Ilya: Iraida Yakovlevna, may I come in? I forgot that the handle goes up.
Iraida Yakovlevna: Come in!
Ilya: Can we turn off the television? Otherwise, our voices won't be heard.
I.Ya.: So, I've been living here for forty years. Forty years already.
Ilya: Forty?
I.Ya.: Forty. Well Natasha was... you know my daughter. She was in day care when I moved here, I moved here from the Nevsky District.
Ilya: I see.
I.Ya.: I moved here, I got this room.
Ilya: What was here when you first came here?
I.Ya.: Decent people.
Ilya: A lot of them?
I.Ya.: Almost as many as we have now.

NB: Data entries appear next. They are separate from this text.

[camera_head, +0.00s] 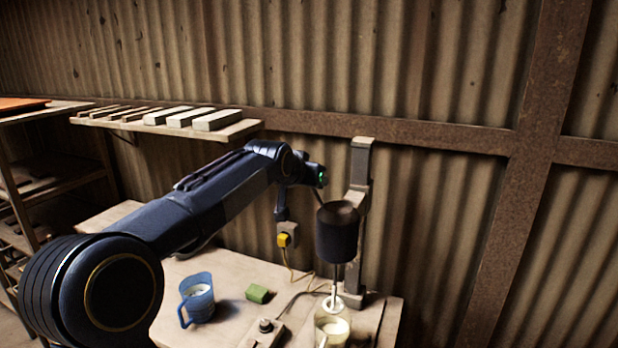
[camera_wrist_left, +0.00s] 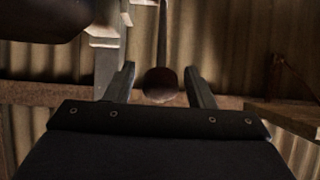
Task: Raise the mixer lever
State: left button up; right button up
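The mixer has a grey upright stand (camera_head: 359,160) and a dark cylindrical motor head (camera_head: 337,236), with a whisk shaft going down into a glass container (camera_head: 331,326). A thin lever (camera_head: 319,198) runs up and left from the head towards my left gripper (camera_head: 318,178). In the left wrist view the lever's round knob (camera_wrist_left: 160,84) lies between the two fingers of my left gripper (camera_wrist_left: 160,90), with gaps on both sides. The fingers are open. The motor head shows dark at the upper left there (camera_wrist_left: 40,18). My right gripper is not in view.
A blue jug (camera_head: 198,298), a green block (camera_head: 257,293) and a small control box (camera_head: 265,330) with a cable are on the table (camera_head: 225,265). A yellow-and-grey switch box (camera_head: 287,236) is behind. A wall shelf (camera_head: 240,129) holds several grey bars.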

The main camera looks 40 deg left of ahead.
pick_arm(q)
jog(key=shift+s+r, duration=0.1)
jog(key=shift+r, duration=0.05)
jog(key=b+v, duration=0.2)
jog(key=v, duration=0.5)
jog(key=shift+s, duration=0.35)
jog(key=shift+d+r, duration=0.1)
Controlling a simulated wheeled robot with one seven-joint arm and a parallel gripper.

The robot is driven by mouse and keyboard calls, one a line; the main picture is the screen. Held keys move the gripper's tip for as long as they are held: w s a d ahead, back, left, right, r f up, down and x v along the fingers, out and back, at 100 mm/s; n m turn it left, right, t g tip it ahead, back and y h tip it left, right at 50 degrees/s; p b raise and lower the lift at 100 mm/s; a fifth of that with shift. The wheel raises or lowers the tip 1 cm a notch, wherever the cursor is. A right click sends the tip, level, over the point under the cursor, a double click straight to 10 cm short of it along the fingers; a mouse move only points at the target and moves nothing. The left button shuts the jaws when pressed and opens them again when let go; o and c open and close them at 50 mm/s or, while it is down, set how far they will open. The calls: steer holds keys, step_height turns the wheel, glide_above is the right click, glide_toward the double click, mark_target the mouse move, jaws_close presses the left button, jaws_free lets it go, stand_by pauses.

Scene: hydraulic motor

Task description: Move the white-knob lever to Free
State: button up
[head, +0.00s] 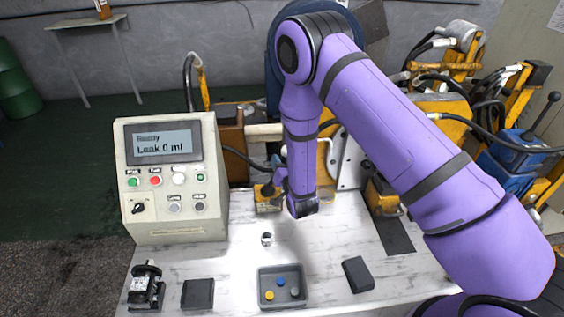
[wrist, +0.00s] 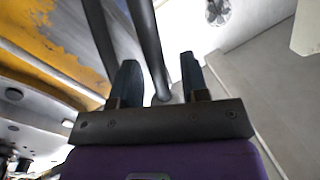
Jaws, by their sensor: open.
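I cannot make out the white-knob lever for certain in either view; my purple arm covers part of the machine behind the bench. My gripper (head: 275,186) is at the back of the bench, beside a yellow block (head: 267,203), and is small and partly hidden in the head view. In the wrist view its two dark fingers (wrist: 158,78) stand apart. Dark hoses or rods (wrist: 149,45) cross the view near and between the fingers; I cannot tell whether they touch. No held object shows.
A control box (head: 172,178) with a screen reading "Leak 0 mi" stands left on the white bench (head: 225,275). A grey tray (head: 262,301) with coloured pieces, a small ring (head: 266,239), a black device (head: 146,287) and dark blocks (head: 357,274) lie in front. Yellow machinery and hoses (head: 440,105) crowd the back right.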

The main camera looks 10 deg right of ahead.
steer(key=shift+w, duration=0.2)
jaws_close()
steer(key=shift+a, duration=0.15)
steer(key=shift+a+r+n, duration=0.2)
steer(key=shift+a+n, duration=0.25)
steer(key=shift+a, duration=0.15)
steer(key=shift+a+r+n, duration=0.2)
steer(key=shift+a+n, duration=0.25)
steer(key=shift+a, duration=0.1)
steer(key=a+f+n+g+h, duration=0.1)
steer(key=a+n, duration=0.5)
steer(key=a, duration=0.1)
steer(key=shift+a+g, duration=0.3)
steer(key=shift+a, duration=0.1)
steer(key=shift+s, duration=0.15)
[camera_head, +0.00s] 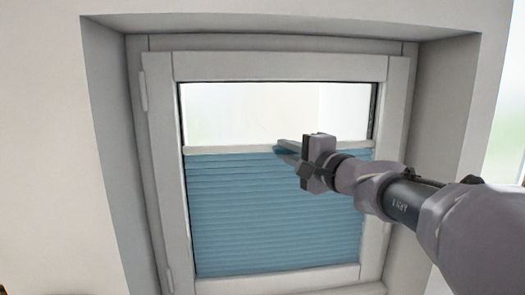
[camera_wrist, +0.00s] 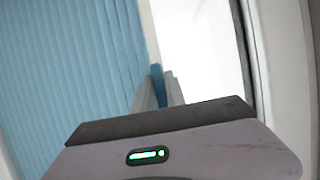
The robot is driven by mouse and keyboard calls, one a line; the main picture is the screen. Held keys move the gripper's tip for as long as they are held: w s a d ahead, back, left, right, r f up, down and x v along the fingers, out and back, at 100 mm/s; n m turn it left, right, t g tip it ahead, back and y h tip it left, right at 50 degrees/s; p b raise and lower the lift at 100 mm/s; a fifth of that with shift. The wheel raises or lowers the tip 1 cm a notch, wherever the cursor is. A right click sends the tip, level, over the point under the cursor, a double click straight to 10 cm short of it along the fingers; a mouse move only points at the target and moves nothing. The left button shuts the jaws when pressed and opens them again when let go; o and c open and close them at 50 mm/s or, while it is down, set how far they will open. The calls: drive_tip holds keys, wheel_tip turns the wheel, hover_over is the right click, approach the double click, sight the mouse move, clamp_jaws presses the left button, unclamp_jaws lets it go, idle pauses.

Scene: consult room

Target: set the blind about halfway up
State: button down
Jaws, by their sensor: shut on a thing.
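The blue pleated blind (camera_head: 270,215) covers about the lower two thirds of the window pane. Its pale top rail (camera_head: 225,149) runs across the pane, nearly level, with bare glass above it. My gripper (camera_head: 284,147) reaches in from the right and is at the rail, near its middle. In the wrist view, the blind (camera_wrist: 75,75) fills the left and the rail (camera_wrist: 151,35) runs down to my fingertips (camera_wrist: 160,80). The fingers are shut on a small blue tab (camera_wrist: 157,72) at the rail. The tab is mostly hidden by the fingers.
A pale window frame (camera_head: 160,170) surrounds the pane, set in a deep recess with side walls (camera_head: 110,140) and a top. A hinge shows on the frame's left side. Bright glass (camera_head: 250,110) lies above the rail. Another bright opening (camera_head: 512,130) is at the far right.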

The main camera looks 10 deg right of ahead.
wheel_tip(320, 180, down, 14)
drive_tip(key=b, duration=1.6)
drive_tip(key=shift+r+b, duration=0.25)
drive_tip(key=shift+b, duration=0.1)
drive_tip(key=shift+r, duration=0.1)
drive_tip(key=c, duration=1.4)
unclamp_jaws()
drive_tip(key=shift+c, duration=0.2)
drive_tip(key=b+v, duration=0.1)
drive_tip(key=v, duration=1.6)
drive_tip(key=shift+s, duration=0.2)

Now we also have a lot.
Ilya.: Did people get along? Were they friendly?
I.Ya.: How should I put it? It was all right, it was decent. We had a good apartment, a decent apartment. Usually there wasn't any yelling, and we didn't have any drunks, we didn't have any thieves, the neighbors were all decent people.
Ilya: You had a job here as a janitor?
I.Ya.: That's right
Ilya: With the housing office.
I.Ya.: Yes.
Ilya: Was it hard work?
I.Ya.: Oh, you bet, things were different then. I worked for seven years in the Nevsky District, seven, I think. And I worked here nine years. That's the story. And then my turn came to get housing, and I got this room, this one and the other... now I have two rooms.
Ilya: Oh. I had no idea.
I.Ya.: Two rooms. You had to work for ten years, and have ten years residence.
Ilya: I see.
I.Ya.: Ten years. When I had permanent residence and had worked ten years, at that point I got on the list, the city list. But the list worked all right then. I was on the list for five years.
Ilya: And that's how you got the second room..
I.Ya.: Yes, that's how. We had an empty room in the apartment here, and my daughter was 14, I think. When I got to the city bureau, I told them, "you know, we have an empty room, why can't I have that one?" So she says "Of course, what do I care? Your apartment is a really big one." So. Yes. "Except," she says, "you're going to have a lot of square meters. Right now you have 24, and that room is 20."
Ilya: For two people, that exceeds the legal norm.
I.Ya.: Yes. So. "Fine," she says, "What do I care, the more so that it's happening in such a big apartment." So. Anyway, it looked like she was allowing it, this woman, she says, "This month," she says, "the committee's going to meet— that's when I was standing there—"and I," she says, "will ask them if this can be done or not." And less than a week later, they already sent me a notice: come and fill out the forms for the room. So that's the story, that's how I got the room.
Ilya: Were you ever asked to exchange your rooms for a new apartment, to split up the apartment?
I.Ya.: I have no interest in a private apartment, because what would I do there—die? I have no interest in a private apartment, but of course my daughter does. She says, "Mama, if someone proposes something, I would like a studio apartment." I say, "fine." Sometimes people come to talk about breaking up the apartment. And this is what I say. I say, "She wants a studio, and I want a room, you know, a room in a communal apartment, only one with all the facilities, like a bathroom. Two or three other tenants, no more. But you know really this is all right. I've always lived in this collective farm here. As long as I've been in the city this is how I've lived. There's no reason for me to make trouble for anyone. I'm alone, there's no need for me to make trouble. Especially since my daughter won't be living with me. So. No, I'm not interested in my own apartment, though my daughter needs a studio. But nothing's working out. Right now she's got, she's living in a three-room apartment.
Ilya: I see.
I.Ya.: The two of them just bought a car together.
Ilya: They don't have children?
I.Ya.: No children. So you see. None. It's a big problem, that she has no children. She, you know, you know the store in Peace Square, there's a store there, Velikie Luki.
Ilya: Haymarket Square?
I.Ya.: Yes, that's the one. You come out of the metro, and you see it right away. That's what it's called, in red letters. I was only there once. She works there.